SUPPLIED RECORDS:
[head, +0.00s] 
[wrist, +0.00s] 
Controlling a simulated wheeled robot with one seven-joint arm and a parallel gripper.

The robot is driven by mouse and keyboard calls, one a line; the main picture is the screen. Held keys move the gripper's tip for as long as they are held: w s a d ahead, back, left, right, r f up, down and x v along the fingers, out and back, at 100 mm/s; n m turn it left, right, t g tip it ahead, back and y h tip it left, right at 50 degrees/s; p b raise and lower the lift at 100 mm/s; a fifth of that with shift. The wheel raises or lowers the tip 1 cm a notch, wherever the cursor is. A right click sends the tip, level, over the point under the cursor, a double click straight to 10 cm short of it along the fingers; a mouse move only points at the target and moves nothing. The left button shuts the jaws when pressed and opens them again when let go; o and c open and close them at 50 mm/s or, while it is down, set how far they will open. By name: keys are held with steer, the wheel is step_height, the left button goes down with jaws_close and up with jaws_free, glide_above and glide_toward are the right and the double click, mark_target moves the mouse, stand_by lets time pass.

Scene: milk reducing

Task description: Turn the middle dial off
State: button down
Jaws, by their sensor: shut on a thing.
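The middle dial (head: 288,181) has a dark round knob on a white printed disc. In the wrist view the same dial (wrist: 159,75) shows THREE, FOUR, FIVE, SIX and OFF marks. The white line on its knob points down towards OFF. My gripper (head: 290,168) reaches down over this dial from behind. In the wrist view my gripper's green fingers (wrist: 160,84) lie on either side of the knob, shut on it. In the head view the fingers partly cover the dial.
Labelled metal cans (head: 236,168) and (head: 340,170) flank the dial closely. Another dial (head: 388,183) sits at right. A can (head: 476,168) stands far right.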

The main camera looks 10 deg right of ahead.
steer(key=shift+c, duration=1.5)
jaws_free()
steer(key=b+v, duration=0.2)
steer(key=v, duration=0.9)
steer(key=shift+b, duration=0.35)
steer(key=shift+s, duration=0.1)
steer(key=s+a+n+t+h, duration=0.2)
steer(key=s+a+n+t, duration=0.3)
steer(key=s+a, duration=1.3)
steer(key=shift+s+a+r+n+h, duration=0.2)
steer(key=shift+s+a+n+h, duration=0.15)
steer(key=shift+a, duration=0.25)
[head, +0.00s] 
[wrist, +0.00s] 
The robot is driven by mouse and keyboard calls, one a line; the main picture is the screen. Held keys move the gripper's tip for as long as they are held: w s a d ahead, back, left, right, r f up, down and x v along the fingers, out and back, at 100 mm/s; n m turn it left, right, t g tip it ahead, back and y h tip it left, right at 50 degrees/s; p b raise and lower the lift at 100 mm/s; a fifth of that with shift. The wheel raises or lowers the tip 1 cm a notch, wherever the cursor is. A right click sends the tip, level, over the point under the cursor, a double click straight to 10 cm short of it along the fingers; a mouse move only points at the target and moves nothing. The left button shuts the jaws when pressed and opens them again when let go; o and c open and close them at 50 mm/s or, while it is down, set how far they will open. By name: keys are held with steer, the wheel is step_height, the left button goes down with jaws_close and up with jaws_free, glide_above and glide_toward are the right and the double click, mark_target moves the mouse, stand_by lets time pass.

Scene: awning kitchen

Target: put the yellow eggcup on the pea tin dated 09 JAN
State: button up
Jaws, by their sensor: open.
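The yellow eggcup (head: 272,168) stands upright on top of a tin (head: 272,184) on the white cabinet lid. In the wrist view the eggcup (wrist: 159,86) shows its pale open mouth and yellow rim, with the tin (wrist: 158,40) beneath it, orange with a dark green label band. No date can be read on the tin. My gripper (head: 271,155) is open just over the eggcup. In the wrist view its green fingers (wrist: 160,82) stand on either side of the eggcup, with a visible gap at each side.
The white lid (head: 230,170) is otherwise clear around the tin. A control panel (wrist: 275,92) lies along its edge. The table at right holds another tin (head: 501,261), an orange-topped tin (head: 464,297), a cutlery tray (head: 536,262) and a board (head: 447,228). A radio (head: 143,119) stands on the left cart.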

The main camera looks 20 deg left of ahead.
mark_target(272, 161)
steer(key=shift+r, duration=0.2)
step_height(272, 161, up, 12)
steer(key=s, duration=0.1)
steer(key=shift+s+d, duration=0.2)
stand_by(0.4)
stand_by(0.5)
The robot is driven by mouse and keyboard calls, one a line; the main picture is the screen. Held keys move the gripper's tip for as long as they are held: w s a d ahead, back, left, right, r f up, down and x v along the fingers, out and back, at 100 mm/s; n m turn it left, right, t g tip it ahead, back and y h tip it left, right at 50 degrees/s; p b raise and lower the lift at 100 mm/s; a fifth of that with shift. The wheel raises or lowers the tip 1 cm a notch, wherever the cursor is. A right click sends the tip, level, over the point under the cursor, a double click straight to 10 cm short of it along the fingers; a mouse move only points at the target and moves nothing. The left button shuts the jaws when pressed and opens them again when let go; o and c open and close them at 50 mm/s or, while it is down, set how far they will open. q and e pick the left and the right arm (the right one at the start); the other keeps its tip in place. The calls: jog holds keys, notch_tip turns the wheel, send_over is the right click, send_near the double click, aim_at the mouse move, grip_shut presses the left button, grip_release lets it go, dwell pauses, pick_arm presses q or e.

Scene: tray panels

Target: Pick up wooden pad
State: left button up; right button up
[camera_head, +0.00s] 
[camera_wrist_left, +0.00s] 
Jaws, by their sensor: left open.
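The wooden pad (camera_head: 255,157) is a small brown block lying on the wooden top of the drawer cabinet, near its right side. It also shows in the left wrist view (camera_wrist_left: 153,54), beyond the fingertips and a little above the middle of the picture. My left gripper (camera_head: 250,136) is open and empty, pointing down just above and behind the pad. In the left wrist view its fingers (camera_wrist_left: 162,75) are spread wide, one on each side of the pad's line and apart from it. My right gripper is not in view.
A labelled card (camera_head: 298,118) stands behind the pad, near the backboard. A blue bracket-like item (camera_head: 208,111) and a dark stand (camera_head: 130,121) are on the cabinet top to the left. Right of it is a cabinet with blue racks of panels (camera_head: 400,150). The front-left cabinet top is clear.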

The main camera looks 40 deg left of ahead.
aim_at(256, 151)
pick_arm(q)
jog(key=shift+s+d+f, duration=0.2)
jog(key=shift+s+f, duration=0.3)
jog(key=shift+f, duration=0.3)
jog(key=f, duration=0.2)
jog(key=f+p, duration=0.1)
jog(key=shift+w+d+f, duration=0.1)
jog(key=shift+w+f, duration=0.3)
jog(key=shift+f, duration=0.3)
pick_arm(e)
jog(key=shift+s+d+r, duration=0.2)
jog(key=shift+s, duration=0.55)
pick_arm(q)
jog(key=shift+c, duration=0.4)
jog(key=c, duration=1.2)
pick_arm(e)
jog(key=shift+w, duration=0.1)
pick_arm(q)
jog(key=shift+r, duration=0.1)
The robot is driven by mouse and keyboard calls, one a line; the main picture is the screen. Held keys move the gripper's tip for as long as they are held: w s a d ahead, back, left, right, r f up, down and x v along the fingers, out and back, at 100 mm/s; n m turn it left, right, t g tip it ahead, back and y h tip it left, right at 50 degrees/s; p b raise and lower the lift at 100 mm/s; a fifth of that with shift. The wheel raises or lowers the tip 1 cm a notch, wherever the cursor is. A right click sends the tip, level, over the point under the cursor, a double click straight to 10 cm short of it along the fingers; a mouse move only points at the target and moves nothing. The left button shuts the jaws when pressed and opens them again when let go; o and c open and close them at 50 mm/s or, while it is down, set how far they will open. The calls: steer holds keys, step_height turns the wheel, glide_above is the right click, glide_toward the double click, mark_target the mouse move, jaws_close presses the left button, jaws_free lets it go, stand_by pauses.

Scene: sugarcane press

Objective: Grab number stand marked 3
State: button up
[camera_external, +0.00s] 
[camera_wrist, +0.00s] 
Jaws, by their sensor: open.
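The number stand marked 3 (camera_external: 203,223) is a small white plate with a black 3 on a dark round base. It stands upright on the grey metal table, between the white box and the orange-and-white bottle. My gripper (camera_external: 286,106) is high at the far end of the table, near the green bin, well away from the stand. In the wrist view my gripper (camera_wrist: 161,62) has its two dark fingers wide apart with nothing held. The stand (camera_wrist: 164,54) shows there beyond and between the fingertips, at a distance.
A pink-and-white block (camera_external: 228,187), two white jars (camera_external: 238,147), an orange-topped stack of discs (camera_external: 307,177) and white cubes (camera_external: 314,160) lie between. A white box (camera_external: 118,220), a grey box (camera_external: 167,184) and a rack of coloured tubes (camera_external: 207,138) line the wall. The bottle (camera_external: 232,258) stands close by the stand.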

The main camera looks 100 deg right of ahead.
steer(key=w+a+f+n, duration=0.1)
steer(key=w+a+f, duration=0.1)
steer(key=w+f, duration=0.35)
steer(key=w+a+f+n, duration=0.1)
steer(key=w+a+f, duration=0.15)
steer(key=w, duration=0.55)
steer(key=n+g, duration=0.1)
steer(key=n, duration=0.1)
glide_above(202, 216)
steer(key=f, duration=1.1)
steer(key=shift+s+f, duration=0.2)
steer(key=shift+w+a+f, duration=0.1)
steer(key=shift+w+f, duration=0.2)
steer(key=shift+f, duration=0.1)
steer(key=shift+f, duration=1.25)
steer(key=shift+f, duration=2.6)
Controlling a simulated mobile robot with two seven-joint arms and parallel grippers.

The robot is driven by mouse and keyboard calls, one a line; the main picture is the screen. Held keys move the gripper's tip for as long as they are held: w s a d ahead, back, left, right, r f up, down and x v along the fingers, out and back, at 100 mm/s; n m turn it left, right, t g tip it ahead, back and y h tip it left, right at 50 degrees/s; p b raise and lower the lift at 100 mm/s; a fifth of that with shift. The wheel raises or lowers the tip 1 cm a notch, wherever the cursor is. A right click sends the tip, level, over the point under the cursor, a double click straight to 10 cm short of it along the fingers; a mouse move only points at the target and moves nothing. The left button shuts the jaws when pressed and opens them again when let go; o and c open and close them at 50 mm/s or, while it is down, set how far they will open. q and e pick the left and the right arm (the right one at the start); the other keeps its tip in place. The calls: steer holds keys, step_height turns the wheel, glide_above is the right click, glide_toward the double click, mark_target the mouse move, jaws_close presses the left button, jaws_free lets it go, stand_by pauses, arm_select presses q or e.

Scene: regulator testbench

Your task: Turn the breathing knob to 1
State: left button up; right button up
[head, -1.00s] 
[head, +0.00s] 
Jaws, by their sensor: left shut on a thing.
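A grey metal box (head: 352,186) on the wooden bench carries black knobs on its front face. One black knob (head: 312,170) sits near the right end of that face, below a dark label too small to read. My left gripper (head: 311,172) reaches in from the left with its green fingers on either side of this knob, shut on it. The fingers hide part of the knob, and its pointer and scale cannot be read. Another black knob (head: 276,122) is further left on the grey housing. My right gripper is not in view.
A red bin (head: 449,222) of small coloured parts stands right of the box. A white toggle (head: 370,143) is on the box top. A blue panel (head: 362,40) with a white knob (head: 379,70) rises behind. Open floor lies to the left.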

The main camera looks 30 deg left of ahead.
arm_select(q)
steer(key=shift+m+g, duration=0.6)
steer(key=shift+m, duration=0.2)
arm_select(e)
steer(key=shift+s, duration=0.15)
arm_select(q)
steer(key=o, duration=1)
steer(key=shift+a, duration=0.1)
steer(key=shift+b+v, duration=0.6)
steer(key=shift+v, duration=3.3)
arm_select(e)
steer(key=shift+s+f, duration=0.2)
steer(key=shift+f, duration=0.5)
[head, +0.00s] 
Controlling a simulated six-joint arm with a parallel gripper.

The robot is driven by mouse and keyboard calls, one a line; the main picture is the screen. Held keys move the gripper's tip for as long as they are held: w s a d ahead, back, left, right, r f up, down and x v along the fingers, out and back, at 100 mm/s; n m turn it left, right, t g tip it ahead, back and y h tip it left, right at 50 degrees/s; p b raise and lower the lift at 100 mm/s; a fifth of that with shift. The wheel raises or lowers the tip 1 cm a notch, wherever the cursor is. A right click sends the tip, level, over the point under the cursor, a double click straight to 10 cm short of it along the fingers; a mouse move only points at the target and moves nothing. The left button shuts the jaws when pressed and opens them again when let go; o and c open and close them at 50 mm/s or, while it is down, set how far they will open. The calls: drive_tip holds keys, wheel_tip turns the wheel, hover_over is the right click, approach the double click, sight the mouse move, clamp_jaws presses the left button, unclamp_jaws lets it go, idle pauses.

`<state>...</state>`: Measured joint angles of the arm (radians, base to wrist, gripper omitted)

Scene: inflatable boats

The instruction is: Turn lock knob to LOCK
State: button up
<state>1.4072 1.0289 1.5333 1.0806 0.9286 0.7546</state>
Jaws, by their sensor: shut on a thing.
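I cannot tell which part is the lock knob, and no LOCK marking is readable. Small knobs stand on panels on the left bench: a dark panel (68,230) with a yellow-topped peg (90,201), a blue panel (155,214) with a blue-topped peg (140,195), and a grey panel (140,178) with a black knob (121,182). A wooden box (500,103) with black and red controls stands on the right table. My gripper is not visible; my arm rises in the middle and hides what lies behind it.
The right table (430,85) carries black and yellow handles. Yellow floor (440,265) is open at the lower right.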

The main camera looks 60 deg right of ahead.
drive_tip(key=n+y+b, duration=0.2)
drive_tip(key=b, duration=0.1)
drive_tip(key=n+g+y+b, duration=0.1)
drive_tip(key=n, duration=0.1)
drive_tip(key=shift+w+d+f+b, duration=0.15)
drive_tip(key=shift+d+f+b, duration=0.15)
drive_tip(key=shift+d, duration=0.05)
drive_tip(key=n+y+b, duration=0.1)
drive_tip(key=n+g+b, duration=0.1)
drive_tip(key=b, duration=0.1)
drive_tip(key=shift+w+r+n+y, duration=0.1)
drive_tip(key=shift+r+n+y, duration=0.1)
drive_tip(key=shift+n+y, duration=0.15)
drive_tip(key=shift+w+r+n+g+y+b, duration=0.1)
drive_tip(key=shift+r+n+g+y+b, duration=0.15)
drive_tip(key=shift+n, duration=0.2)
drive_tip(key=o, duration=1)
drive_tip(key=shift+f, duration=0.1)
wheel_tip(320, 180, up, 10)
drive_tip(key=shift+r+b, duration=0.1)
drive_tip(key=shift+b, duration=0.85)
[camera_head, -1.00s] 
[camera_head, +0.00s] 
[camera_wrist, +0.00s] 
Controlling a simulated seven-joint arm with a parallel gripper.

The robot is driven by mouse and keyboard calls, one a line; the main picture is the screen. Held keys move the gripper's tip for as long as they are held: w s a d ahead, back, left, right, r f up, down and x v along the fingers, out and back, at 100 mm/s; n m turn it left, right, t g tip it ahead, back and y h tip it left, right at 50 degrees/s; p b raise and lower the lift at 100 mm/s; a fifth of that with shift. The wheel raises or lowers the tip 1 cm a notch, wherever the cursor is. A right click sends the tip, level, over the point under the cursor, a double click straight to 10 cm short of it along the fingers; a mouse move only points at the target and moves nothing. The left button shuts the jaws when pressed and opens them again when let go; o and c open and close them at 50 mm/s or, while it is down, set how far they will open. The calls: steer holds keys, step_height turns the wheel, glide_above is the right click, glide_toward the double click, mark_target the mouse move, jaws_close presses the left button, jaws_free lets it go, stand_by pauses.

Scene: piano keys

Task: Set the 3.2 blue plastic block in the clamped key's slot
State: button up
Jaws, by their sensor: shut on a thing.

GOAL:
Set down, exactly as written, each line of the data from its opening line through the one containing "State: button down". Output nothing more.

EXERCISE RESULT:
[head, +0.00s] 
[wrist, +0.00s] 
Controlling a simulated wheeled robot with one seven-joint arm and a parallel gripper.

The robot is driven by mouse and keyboard calls, one a line; the main picture is the screen. Held keys move the gripper's tip for as long as they are held: w s a d ahead, back, left, right, r f up, down and x v along the fingers, out and back, at 100 mm/s; n m turn it left, right, t g tip it ahead, back and y h tip it left, right at 50 degrees/s; p b raise and lower the lift at 100 mm/s; a fifth of that with shift. The wheel raises or lowers the tip 1 cm a notch, wherever the cursor is. A right click sends the tip, level, over the point under the cursor, a double click straight to 10 cm short of it along the fingers; a mouse move only points at the target and moves nothing. The left button shuts the jaws when pressed and opens them again when let go; o and c open and close them at 50 mm/s or, while it is down, set how far they will open. By name: keys are held with steer, the wheel is step_height, the left button goes down with jaws_close and up with jaws_free, glide_above and glide_toward are the right and the double click, mark_target moves the mouse, stand_by lets time pass.

Scene: milk reducing

Task description: Turn the middle dial off
State: button down

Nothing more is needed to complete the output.